Required work
Would you transcribe the listing that follows, character for character, and omit its images?

[Items from a dataset]
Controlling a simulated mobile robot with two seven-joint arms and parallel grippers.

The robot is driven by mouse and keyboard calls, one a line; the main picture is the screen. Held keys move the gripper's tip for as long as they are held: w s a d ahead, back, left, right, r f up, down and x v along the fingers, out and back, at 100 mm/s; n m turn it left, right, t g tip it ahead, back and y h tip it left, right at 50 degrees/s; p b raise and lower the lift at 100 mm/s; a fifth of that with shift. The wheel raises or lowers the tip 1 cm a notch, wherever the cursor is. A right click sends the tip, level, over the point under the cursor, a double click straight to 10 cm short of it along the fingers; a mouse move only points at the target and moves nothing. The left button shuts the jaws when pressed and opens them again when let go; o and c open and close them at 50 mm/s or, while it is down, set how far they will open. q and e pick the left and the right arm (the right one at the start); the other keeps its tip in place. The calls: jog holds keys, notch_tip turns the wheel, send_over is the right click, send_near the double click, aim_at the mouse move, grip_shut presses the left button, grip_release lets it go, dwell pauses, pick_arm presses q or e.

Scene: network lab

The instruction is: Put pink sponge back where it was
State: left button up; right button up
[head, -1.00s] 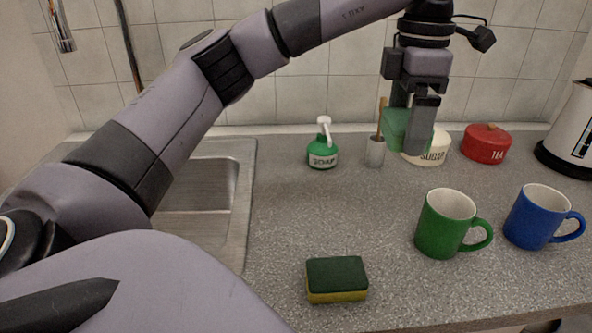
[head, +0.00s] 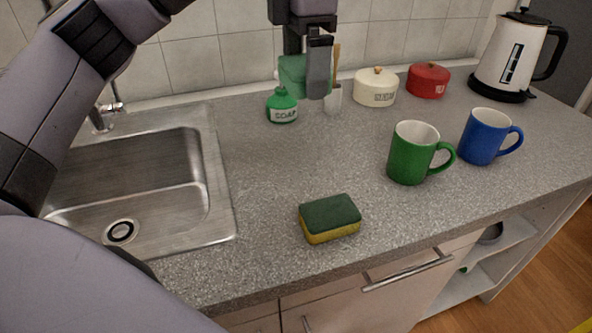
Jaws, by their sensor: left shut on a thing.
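No pink sponge shows in the head view. A sponge with a dark green top and yellow base (head: 330,220) lies on the counter near its front edge. My left gripper (head: 317,84) points down at the back of the counter, shut on a plain green block-like thing (head: 297,76). The held thing appears above the counter, overlapping the top of the green soap bottle (head: 282,110) in the picture. The gripper hides part of the held thing. My right gripper is not in view.
A steel sink (head: 215,190) is at left. A brush holder (head: 333,100), cream pot (head: 375,90) and red pot (head: 428,82) stand at the back. A green mug (head: 412,158), blue mug (head: 484,140) and kettle (head: 510,62) are at right. The counter's middle is clear.

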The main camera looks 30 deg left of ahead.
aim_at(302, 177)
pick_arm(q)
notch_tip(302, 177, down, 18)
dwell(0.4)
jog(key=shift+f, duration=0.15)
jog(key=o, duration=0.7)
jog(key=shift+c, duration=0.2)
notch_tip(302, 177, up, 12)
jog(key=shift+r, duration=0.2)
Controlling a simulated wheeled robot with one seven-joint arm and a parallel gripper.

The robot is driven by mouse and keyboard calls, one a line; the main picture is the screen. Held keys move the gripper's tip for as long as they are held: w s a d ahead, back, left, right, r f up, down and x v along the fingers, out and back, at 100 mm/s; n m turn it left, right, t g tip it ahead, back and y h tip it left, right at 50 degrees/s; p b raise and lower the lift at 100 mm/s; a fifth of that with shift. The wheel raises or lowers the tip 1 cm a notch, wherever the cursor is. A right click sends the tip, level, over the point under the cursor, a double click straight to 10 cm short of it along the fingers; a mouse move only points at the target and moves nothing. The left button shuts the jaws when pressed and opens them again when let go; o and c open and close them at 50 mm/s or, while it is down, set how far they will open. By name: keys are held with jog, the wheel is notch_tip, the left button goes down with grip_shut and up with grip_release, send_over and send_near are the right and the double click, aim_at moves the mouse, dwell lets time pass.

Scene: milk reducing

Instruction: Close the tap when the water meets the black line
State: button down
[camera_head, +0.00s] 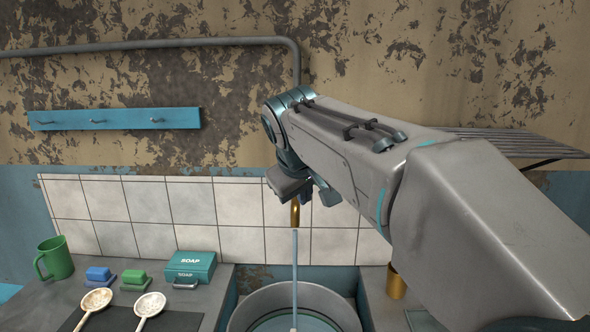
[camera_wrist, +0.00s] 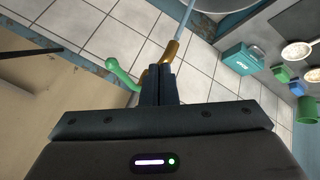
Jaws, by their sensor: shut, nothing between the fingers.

Final result
Controlling a simulated mobile robot with two seven-joint arms and parallel grippers.

The robot is driven by mouse and keyboard calls, one a line; the main picture is the screen. Held keys move the gripper's tip for as long as they are held: w s a d ahead, back, left, right, r f up, down and x v along the fingers, out and back, at 100 mm/s; n m turn it left, right, t g tip it ahead, back and y h tip it left, right at 50 degrees/s; p b raise and lower the lift at 100 mm/s; a fifth of that with shift. The wheel raises or lowers the tip 1 cm a notch, wherever the cursor is. A right click sends the tip, level, over the point under the cursor, a double click straight to 10 cm short of it along the fingers; a mouse move only points at the target and moves nothing. The left button shuts the jaws when pressed and opens them again when let go; o and c open and close them at 50 mm/s or, while it is down, set how far they will open. q and e pick the left and the right arm (the right one at the start); the other keeps its tip in place. The calls: jog holds keys, notch_tip turns the wheel, send_over is the right click, send_near the double click, aim_at the mouse move, grip_shut presses the left button, grip_release lets it go, dwell pauses, pick_arm presses q or e.

Scene: network lab

The instruction is: Put pink sponge back where it was
State: left button up; right button up
[head, -1.00s] 
[head, +0.00s] 
Jaws, by their sensor: left shut on a thing.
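No pink sponge shows in the head view. A sponge with a dark green top and yellow base (head: 330,220) lies on the counter near its front edge. My left gripper (head: 317,84) points down at the back of the counter, shut on a plain green block-like thing (head: 297,76). The held thing appears above the counter, overlapping the top of the green soap bottle (head: 282,110) in the picture. The gripper hides part of the held thing. My right gripper is not in view.
A steel sink (head: 215,190) is at left. A brush holder (head: 333,100), cream pot (head: 375,90) and red pot (head: 428,82) stand at the back. A green mug (head: 412,158), blue mug (head: 484,140) and kettle (head: 510,62) are at right. The counter's middle is clear.

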The main camera looks 30 deg left of ahead.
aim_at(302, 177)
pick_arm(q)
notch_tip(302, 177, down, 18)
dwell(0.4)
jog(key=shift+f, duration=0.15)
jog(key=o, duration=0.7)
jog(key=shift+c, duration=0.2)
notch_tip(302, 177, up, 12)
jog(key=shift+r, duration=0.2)
Controlling a simulated wheeled robot with one seven-joint arm and a parallel gripper.

The robot is driven by mouse and keyboard calls, one a line; the main picture is the screen. Held keys move the gripper's tip for as long as they are held: w s a d ahead, back, left, right, r f up, down and x v along the fingers, out and back, at 100 mm/s; n m turn it left, right, t g tip it ahead, back and y h tip it left, right at 50 degrees/s; p b raise and lower the lift at 100 mm/s; a fifth of that with shift. The wheel raises or lowers the tip 1 cm a notch, wherever the cursor is. A right click sends the tip, level, over the point under the cursor, a double click straight to 10 cm short of it along the fingers; a mouse move only points at the target and moves nothing. The left button shuts the jaws when pressed and opens them again when let go; o and c open and close them at 50 mm/s or, while it is down, set how far they will open. By name: keys are held with jog, the wheel is notch_tip, the left button goes down with grip_shut and up with grip_release, send_over and send_near are the right and the double click, aim_at moves the mouse, dwell lets time pass.

Scene: milk reducing

Instruction: Close the tap when the water meets the black line
State: button down
[camera_head, +0.00s] 
[camera_wrist, +0.00s] 
Jaws, by their sensor: shut, nothing between the fingers.

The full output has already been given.